The D38571 .30 Caliber Ammunition Box was specifically designed to be permanently mounted to the side of the M-1919
Machine Gun. This box held 250 rounds of belted Ammunition. Picture here is the early style cloth non-disintegrating style
belt holding .30 caliber ammunition. This belt is loaded with one tracer round for every four ball rounds.
This ammunition box will be mounted on the M-1919A4 Machine Gun pictured above.
Front view of 69289, above photo.
GPW 69289 was produced under the Sixth Ford Contract - Number W-398-QM-11424. This was the
54,289th vehicle produced under this contract of 63,146 GPWs.
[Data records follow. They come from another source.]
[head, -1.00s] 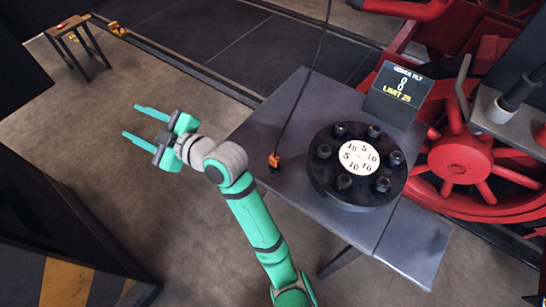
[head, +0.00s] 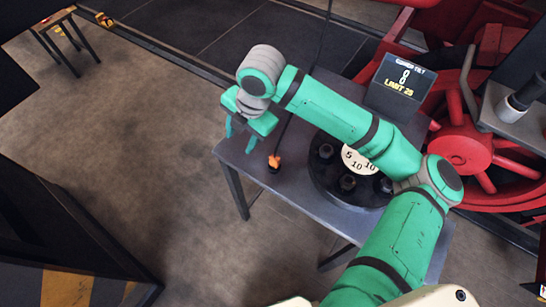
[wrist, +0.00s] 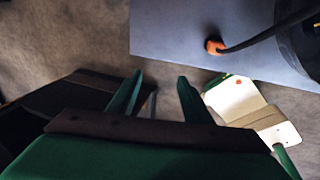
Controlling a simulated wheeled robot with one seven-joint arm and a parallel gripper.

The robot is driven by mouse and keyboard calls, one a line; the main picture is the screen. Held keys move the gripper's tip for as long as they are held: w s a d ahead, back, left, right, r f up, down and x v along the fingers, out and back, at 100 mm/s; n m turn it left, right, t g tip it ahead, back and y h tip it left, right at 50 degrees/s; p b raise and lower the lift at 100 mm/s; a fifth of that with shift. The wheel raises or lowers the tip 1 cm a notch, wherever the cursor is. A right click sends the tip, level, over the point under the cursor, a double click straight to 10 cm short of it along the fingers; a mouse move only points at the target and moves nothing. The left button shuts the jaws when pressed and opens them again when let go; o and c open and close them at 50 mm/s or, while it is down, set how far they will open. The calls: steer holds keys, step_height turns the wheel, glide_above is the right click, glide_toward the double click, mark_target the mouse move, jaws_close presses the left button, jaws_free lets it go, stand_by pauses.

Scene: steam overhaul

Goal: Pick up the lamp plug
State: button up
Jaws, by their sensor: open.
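The lamp plug (head: 273,161) is a small orange piece with a dark end, on the grey table (head: 292,187) left of the black bolted disc. A black cable runs up from it, partly hidden behind my arm. In the wrist view the plug (wrist: 214,47) shows as an orange end on the cable. My gripper (head: 240,138) points down at the table's left edge, left of the plug and apart from it. It is open and empty; both fingers (wrist: 160,77) show in the wrist view, with the plug beyond and to their right.
The black bolted disc (head: 322,176) with a white numbered dial (head: 358,158) is partly covered by my arm. A display box (head: 401,82) stands at the table's back. Red wheels (head: 462,152) are to the right. A small stool (head: 66,38) stands far left.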

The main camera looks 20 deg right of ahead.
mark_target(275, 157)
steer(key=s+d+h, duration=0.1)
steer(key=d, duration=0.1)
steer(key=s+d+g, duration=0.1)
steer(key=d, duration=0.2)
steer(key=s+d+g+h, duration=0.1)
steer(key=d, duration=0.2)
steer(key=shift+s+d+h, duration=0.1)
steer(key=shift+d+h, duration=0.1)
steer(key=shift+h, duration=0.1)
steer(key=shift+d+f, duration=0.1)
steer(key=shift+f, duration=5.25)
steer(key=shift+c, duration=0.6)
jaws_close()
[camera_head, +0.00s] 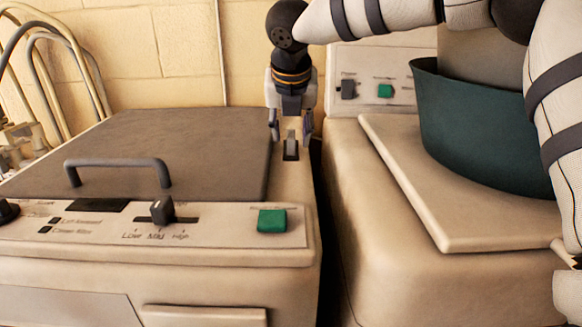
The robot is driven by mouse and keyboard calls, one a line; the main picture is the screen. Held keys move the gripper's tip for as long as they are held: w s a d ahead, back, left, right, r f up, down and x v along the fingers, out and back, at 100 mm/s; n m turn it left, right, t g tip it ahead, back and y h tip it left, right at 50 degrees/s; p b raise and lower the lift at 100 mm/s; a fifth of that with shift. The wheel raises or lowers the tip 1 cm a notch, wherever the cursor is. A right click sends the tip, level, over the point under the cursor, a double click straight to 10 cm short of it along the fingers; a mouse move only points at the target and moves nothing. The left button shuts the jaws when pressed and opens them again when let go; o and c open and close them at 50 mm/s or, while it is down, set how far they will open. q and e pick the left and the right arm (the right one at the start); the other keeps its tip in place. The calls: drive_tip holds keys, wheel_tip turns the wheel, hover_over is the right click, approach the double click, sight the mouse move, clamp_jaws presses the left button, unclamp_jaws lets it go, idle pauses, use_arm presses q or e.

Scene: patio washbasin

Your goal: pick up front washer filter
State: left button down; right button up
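The front washer (160,250) stands at the left, with a grey lid and a control panel. A small grey tab (291,148) stands up from a dark slot in its top, right of the lid; it looks like the filter's handle. My right gripper (290,128) points down over this tab. Its fingers are apart, one on each side and slightly above, and I see no clear contact. The rest of the filter is hidden inside the washer. My left gripper is not in view.
A second machine (400,250) stands at the right across a narrow dark gap, with a dark green tub (475,130) on its lid. The front washer's lid has a raised handle (118,163). Pale hoses (45,50) hang against the brick wall at the left.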

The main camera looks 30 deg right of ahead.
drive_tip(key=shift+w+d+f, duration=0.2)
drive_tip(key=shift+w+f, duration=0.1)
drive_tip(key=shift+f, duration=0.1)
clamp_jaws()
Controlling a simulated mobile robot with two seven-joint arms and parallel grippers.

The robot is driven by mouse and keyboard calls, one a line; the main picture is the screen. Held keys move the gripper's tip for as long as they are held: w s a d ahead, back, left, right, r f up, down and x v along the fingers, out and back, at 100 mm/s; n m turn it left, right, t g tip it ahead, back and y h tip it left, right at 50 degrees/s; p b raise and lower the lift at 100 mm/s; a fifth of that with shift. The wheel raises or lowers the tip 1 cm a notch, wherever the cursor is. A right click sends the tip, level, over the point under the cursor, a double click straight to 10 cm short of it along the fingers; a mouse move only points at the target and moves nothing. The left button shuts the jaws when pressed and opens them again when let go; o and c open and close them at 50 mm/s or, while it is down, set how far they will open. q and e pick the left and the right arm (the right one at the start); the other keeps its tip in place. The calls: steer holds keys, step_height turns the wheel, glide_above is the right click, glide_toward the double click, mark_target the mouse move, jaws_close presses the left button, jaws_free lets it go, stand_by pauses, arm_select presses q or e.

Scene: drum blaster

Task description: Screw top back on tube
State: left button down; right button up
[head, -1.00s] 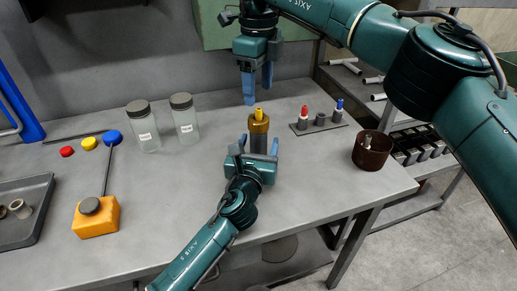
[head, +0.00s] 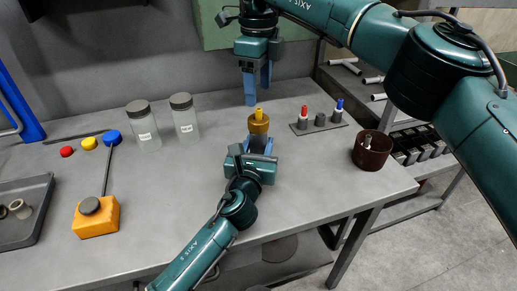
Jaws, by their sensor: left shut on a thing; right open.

GPW 69289 was accepted on September
30th 1942. 7,688 GPWs were produced in the month of August 1942, the seventh highest production month
of 1942. The cost for each GPW in this contract was $925.00. GPW 69289 is believed to have been
produced at the Ford factory in Dallas, Texas.
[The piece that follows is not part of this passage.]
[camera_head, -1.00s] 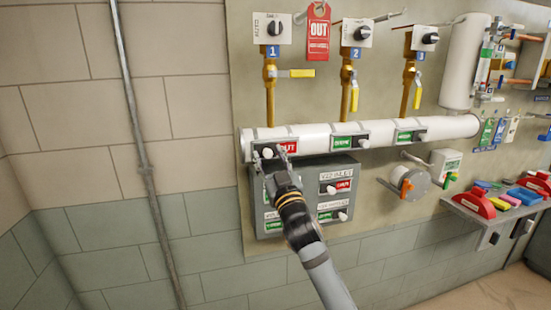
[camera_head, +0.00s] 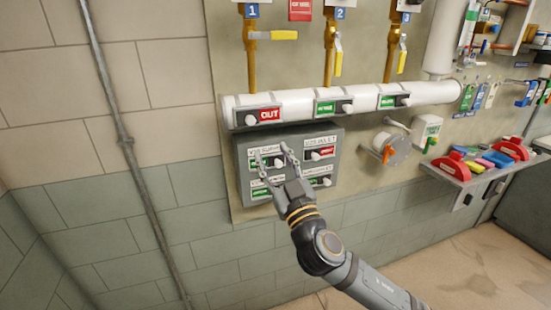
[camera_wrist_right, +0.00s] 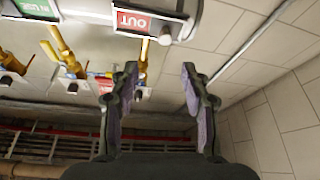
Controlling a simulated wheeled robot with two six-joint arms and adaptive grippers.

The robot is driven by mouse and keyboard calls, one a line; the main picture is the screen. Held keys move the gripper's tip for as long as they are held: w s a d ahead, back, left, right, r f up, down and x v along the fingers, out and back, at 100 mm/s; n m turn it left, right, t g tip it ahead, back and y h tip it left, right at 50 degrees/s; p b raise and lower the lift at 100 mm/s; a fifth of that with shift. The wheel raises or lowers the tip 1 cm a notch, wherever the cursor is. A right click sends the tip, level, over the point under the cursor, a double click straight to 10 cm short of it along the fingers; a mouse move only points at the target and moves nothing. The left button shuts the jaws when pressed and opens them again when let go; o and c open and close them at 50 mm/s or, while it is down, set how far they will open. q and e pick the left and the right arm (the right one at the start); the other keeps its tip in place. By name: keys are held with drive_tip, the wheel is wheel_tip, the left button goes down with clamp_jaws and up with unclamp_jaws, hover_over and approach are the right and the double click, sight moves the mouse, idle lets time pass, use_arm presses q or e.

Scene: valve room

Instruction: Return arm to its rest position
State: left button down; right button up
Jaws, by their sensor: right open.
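My right gripper (camera_head: 273,165) is open and empty in the head view. Its fingers point up in front of the grey switch box (camera_head: 240,165), which it partly covers. Its arm comes in from the lower right. In the right wrist view, the two fingers of the gripper (camera_wrist_right: 160,85) stand apart with nothing between them. The red OUT sign (camera_head: 270,115) on the white pipe (camera_head: 365,98) is above the gripper in the head view. The OUT sign also shows in the wrist view (camera_wrist_right: 133,21). My left gripper is not in view.
Brass pipes with yellow-handled valves (camera_head: 283,35) rise above the white pipe. A round fitting with an orange handle (camera_head: 392,148) is right of the box. A grey shelf (camera_head: 452,170) holds red and coloured items at right. The floor (camera_head: 470,265) at lower right looks clear.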

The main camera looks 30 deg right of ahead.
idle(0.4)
GPW 69289 Frame, above photo.
Once the frame had been fitted with replacement sections and the front bumper and transmission cross member had been
fitted for final alignment the frame was crushed glass blasted one final time prior to final painting with red oxide primer.
GPW 69289 Front Bumper Gusset, above left photo.
The reproduction front bumper gussets have been correctly welded to the frame and the alignment bolts have been removed.
The replica bumper gusset rivets have not been added in this photo. The script "F" will be hidden once the front bumper is
GPW 69289 Frame Marking, above right photo.
The frame marking on this GPW is stamped directly in front of the drivers side motor mount bracket. This stamping is barely
visible in the photo, but GPW 69289 is stamped on the top of the frame directly next to the brake line bracket.
GPW 69289 Rear Cross Member, above left photo.
The reproduction GPW rear cross member and spring shackle after being correctly welded to the frame, above left photo.
Machine-gun mounts, above right photo.
The special mounts after being correctly welded to the frame, above right photo. This modification was not done at the
factory but rather by ordnance units in field depots.